The pavilions will be 15 feet high, the maximum allowed by FEMA, which is picking up 90 percent of the cost, since this is a project to replace a boardwalk lost to Superstorm Sandy.
“FEMA will only pay to replace what is lost,” Freda said. “They will not pay for betterment.”
That’s one of the reasons that this project has been a long time in planning. Shortly before the hurricane hit, Long Branch had made plans to widen the boardwalk from its 10-foot width to the new proposed size. Long Branch will be paying for the expanded portion, as officials said it didn’t make sense to rebuild the boardwalk as it was and then redo it all over again.
In addition to the boardwalk itself, work must be done on the bluffs beneath it. Freda said that while the stone wall there did an important job of protecting Long Branch from even worse damage during Sandy, it doesn’t meet modern building codes. For one thing, the wall starts at ground level.
Instead, steel sheets will be driven into the earth below the boardwalk. “Some of these sheets are 40 feet deep,” Freda said.
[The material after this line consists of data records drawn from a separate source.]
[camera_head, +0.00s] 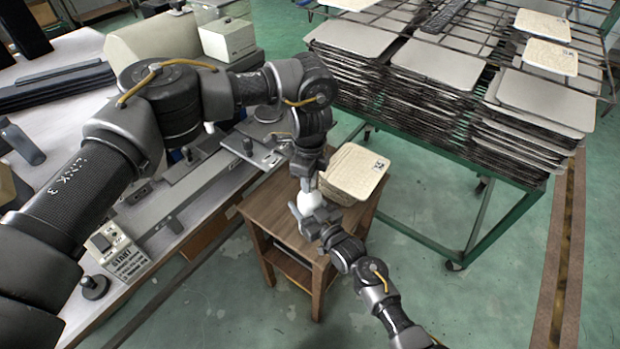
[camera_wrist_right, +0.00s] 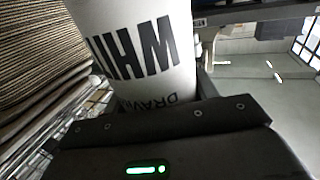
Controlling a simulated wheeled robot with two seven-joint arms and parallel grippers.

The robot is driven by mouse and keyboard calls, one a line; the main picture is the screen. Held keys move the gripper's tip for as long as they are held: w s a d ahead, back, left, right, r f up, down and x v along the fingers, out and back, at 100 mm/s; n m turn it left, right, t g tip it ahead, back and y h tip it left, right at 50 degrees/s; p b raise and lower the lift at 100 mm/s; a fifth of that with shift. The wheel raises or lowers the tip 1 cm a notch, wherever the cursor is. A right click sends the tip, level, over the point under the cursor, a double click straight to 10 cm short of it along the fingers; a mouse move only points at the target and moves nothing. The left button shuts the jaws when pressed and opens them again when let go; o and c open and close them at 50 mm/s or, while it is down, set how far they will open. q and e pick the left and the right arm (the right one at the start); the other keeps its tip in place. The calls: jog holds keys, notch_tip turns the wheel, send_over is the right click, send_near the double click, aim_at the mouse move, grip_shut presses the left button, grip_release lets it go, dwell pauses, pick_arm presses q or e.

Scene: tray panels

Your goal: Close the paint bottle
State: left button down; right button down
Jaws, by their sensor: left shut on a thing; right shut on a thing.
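The white paint bottle (camera_head: 309,203) is small in the head view, above the small wooden table. In the right wrist view the bottle (camera_wrist_right: 140,50) is large, with dark letters reading "WHI" and "DRAW" on its side. My right gripper (camera_head: 308,212) is shut around the bottle's body from the front. My left gripper (camera_head: 305,180) points down directly above the bottle and is shut on a small pale thing at its top, which appears to be the cap. The fingers mostly hide it, and I cannot tell whether it touches the bottle's neck.
The wooden table (camera_head: 270,212) carries a stack of cream panels (camera_head: 355,174) close behind the grippers. A green-framed rack (camera_head: 470,228) with several piles of grey panels stands at the back right. A workbench with machinery (camera_head: 185,205) is at the left.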

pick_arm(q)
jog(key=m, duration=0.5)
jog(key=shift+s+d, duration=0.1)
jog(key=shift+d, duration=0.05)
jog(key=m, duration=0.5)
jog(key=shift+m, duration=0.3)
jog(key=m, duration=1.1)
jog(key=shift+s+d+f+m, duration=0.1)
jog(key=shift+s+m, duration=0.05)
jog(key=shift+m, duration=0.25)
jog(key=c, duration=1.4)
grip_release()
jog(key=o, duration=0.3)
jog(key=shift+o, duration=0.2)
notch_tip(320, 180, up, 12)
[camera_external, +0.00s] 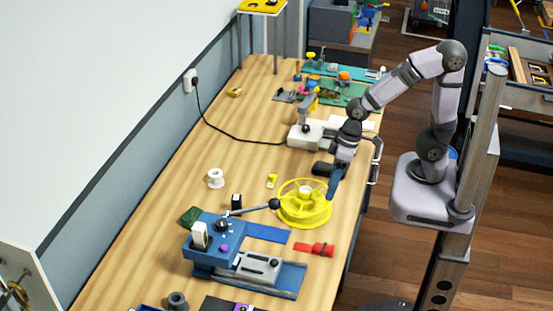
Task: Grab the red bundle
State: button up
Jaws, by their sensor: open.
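The red bundle (315,249) lies on the wooden workbench near its right edge, beside the end of a blue strip. It is small, with a narrow left end and a wider right end. My gripper (333,188) hangs above the bench, over the right side of a yellow reel, up and to the right of the red bundle. It is apart from the bundle. Its fingers look dark and blue, with nothing seen between them.
The yellow reel (291,212) stands just behind the bundle. A blue strapping machine (215,240) with a long black-knobbed lever sits to the left. A white device (304,135) with a black cable is farther back. A white spool (215,178) stands near the wall.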

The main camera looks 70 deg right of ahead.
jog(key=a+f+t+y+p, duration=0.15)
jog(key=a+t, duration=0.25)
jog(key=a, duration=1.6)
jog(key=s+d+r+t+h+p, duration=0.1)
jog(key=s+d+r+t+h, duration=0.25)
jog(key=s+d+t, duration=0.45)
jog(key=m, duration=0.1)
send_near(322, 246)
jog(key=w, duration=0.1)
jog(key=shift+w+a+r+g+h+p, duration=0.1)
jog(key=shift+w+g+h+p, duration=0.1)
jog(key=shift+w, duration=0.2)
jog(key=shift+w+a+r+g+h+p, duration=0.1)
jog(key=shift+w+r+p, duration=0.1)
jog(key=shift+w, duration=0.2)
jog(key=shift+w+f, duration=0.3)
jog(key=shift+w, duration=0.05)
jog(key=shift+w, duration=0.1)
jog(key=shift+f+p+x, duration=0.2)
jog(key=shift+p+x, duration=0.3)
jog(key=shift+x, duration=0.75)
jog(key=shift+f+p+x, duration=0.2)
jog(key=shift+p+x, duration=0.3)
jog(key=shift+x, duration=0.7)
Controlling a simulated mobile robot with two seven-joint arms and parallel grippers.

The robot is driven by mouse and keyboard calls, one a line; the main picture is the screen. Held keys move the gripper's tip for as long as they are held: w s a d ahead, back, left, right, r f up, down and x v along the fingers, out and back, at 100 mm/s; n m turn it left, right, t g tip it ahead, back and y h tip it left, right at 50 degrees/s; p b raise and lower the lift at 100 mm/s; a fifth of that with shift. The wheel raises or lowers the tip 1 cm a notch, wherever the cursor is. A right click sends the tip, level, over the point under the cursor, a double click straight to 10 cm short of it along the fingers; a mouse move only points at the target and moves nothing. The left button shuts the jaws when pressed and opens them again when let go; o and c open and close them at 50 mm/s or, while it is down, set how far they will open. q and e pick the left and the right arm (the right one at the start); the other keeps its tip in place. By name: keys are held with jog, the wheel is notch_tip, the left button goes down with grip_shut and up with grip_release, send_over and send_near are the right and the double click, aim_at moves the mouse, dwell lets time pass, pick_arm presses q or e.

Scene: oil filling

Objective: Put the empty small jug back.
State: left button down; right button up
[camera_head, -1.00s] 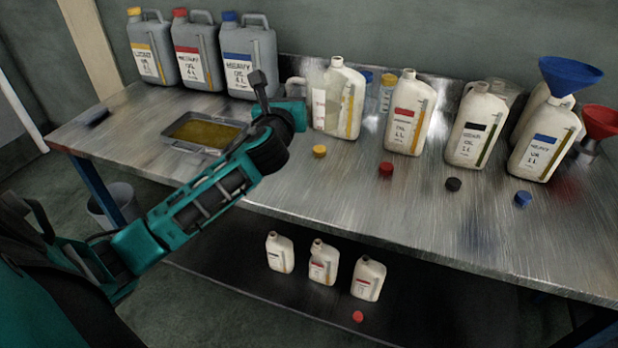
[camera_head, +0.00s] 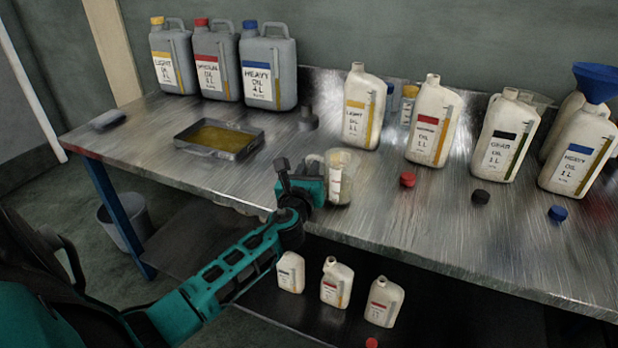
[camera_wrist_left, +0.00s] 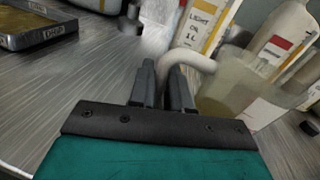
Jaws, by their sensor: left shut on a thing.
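The fingertips are partly hidden in the head view. My right gripper is not in view.
White oil bottles, including the light oil bottle (camera_head: 362,108), stand along the back right. Red (camera_head: 407,179), black (camera_head: 480,196) and blue (camera_head: 557,213) caps lie in front. A drip tray (camera_head: 258,143) and grey canisters (camera_head: 268,70) are left. Small bottles (camera_head: 337,285) stand below.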

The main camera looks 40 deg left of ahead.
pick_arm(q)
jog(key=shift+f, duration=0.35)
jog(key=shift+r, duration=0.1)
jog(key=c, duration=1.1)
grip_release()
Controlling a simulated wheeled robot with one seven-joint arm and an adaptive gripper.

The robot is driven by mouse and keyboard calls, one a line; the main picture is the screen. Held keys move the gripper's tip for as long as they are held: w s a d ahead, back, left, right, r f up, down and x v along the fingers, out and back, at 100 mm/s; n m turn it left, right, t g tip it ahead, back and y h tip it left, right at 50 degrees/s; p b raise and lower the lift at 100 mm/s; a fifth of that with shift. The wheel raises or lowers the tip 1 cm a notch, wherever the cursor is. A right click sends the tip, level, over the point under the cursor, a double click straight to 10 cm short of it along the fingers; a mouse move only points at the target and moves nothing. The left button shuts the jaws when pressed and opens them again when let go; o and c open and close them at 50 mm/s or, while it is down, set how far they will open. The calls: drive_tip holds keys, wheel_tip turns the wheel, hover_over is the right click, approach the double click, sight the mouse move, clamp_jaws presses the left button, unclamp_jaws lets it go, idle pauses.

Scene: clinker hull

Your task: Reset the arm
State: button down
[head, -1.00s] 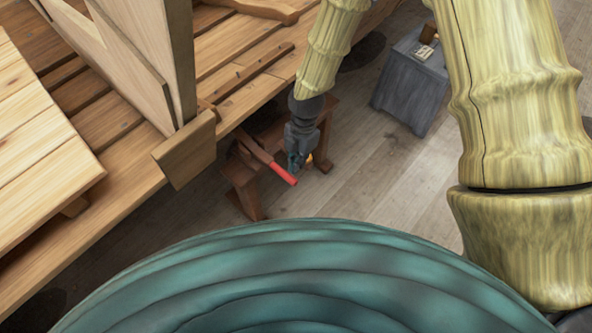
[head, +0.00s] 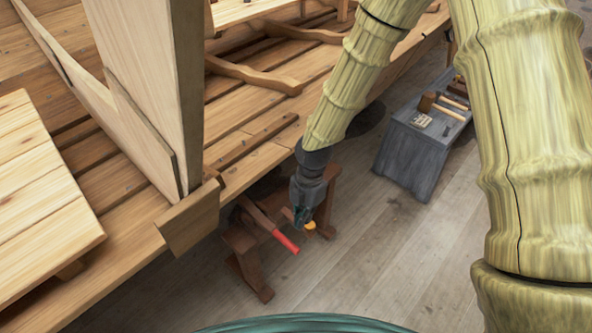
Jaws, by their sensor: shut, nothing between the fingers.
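My gripper (head: 303,217) is at the end of my bamboo-textured arm, pointing down beside the wooden deck edge. It is shut with nothing held. It appears just right of a red-handled tool (head: 286,241) and over a small brown wooden bench (head: 243,240). A small orange-yellow spot (head: 310,225) shows by the fingertips; I cannot tell what it is. Whether the gripper touches the tool or bench is unclear from this angle.
A plank deck (head: 250,135) with an upright pale board (head: 150,90) fills the left and back. A grey chest (head: 415,155) with a mallet (head: 442,103) and other tools stands at right. The floor (head: 390,260) between is clear.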

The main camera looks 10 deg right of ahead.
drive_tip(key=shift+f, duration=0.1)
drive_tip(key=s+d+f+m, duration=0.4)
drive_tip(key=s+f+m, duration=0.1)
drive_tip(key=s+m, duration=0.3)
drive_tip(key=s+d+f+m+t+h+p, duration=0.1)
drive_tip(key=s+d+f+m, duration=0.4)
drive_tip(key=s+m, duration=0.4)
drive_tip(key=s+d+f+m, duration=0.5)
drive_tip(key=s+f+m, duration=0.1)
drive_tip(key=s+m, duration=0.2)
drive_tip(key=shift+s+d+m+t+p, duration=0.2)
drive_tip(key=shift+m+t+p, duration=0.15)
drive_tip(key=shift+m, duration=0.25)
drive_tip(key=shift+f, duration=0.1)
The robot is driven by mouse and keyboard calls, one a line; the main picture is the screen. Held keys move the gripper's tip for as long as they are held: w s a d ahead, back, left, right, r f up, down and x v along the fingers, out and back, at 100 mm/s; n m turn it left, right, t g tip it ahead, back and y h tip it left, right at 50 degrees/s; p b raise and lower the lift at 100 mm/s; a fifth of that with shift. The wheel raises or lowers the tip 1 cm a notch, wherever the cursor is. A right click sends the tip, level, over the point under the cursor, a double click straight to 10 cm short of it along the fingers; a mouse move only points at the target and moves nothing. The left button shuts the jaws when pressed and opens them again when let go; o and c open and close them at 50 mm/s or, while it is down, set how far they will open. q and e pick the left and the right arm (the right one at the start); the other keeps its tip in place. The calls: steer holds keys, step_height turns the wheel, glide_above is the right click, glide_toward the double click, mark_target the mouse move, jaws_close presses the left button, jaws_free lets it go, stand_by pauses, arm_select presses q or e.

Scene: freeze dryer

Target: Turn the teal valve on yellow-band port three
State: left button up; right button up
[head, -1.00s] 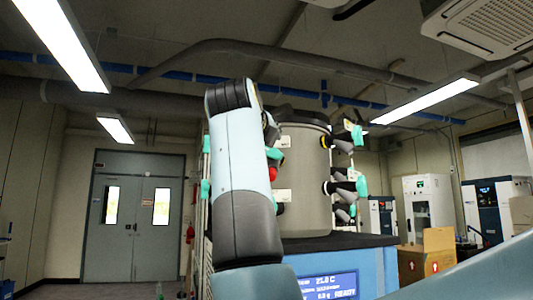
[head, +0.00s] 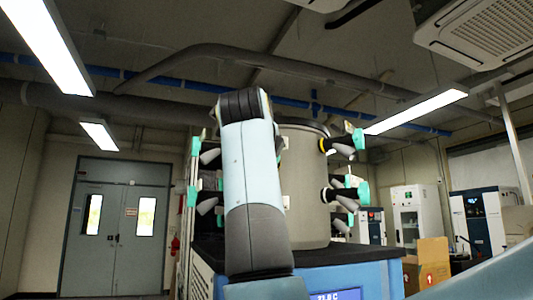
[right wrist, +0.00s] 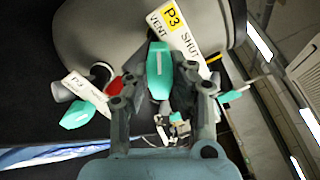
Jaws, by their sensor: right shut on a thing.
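My right gripper (right wrist: 163,95) is in the right wrist view, its two dark fingers on either side of a teal valve handle (right wrist: 159,71) with a white line. It is shut on this handle. Right behind it is a white label (right wrist: 186,40) with a yellow P3 patch and the words VENT and SHUT. The handle's long side runs up and down in this picture. In the head view my arm hides part of the grey drum (head: 305,185), and the right gripper cannot be made out. My left gripper is not in view.
Another teal valve (right wrist: 78,115) with its own label is left of my gripper in the right wrist view. A red part (right wrist: 116,86) shows by the left finger. In the head view, more teal valves stick out at the drum's right (head: 359,138) and left (head: 195,145).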

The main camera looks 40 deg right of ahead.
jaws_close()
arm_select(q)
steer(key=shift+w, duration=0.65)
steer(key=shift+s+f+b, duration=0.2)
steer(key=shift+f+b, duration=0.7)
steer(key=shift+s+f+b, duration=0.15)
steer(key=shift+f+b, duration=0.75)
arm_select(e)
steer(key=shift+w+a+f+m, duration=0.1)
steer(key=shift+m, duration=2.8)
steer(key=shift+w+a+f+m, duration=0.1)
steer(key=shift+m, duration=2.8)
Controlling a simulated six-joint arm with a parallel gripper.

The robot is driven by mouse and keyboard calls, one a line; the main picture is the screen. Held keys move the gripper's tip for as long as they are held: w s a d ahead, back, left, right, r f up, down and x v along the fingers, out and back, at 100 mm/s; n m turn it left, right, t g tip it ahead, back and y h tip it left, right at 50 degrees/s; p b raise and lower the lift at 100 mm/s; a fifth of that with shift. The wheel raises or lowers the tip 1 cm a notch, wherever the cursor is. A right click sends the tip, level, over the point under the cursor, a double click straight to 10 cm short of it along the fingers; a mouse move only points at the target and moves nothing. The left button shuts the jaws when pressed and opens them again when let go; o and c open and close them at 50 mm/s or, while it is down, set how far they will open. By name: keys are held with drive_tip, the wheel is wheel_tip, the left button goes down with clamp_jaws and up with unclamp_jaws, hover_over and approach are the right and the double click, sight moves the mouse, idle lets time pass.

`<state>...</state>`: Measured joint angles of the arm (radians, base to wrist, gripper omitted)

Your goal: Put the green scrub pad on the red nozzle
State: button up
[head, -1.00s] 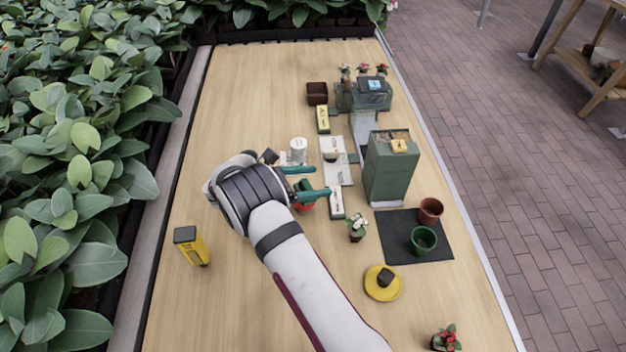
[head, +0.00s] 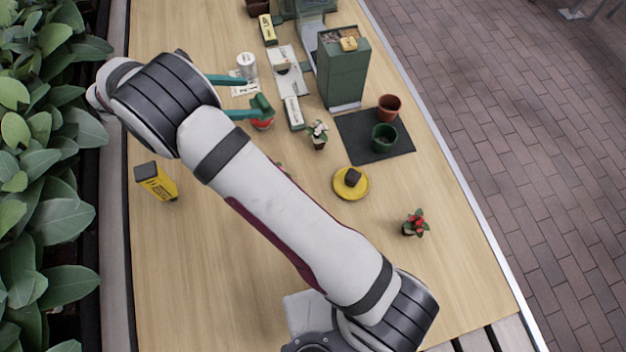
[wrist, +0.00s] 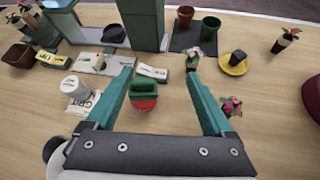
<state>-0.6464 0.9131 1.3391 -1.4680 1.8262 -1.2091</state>
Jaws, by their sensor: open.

It’s possible that a little of the steel will be visible from the sea wall, but most of it will be covered by sand and vegetation, and it will not be visible at all from the boardwalk, he said.
“That wall is really what made the whole project work.”
There was a wide range, from Harms’ $14.4 million up to $24.9 million.
Freda said that each bid had its own strengths and prices, but Harms was the overall lowest. He believes it may be because of the types of projects the company usually works on, major road projects and bridges. That gives them a lot of experience with driving pilings and some of the other elements as “right in his wheelhouse.”
He said that others with different specialties, may have had cheaper bids for other parts of the project, such as the pavilions, but Harms’ was the lowest overall.
Freda said that his firm reviewed the specifications line by line, and the city’s law firm has reviewed the wording of the contract.
The next phase is to have a pre-construction meeting, determining where the company wants to begin work and other details.
Work is expected to begin June 1.
While the work is going on, the company will leave the stairs and access points up as long as possible, to let people get onto the beach.
The work on the boardwalk is expected to be completed by Memorial Day of next year. Work on the pavilions is supposed to be finished by July 2016, and remaining details are supposed to be closed out by sometime that autumn.
George Harms Construction is planning to work year-round, though a winter like we had this year could cause delays.